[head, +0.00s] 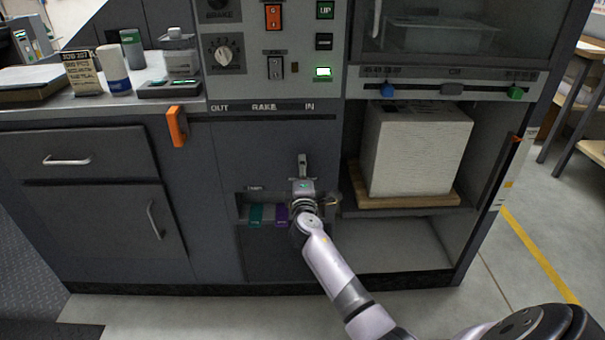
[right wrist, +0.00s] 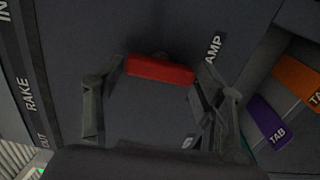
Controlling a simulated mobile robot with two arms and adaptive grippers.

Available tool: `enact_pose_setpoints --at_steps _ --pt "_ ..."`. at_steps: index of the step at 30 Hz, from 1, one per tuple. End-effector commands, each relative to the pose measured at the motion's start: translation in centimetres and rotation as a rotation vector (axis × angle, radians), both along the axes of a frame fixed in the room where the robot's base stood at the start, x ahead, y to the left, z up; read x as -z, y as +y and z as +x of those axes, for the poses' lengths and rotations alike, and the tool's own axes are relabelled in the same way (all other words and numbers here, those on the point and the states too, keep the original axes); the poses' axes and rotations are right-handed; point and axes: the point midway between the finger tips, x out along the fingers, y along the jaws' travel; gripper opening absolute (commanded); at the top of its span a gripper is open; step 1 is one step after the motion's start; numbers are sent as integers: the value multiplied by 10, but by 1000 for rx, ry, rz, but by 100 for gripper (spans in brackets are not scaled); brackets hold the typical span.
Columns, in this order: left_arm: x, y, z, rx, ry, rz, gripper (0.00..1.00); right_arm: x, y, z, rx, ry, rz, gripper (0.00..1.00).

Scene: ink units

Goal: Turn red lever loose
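The red lever (right wrist: 160,69) shows in the right wrist view as a short red bar on the dark panel, near lettering that reads "AMP". My right gripper (right wrist: 160,72) is open, with one finger at each end of the lever. The gaps at the fingertips are small, and I cannot tell whether either finger touches it. My left gripper is not in view.
An orange handle (head: 177,126) juts out at the left. A white paper stack (head: 415,150) stands in the right bay.

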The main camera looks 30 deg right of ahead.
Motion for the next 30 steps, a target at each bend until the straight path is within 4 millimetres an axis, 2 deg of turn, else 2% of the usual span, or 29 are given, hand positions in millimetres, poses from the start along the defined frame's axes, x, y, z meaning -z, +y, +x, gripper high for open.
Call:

* **WRITTEN EXERCISE**:
Look at the listing and set down only the lines from its start through the line with "Controlling a simulated", word for word and without pictures.

* **RESPONSE TO THIS TASK**:
[head, +0.00s] 
[right wrist, +0.00s] 
Controlling a simulated mobile robot with two arms and adaptive grippers.

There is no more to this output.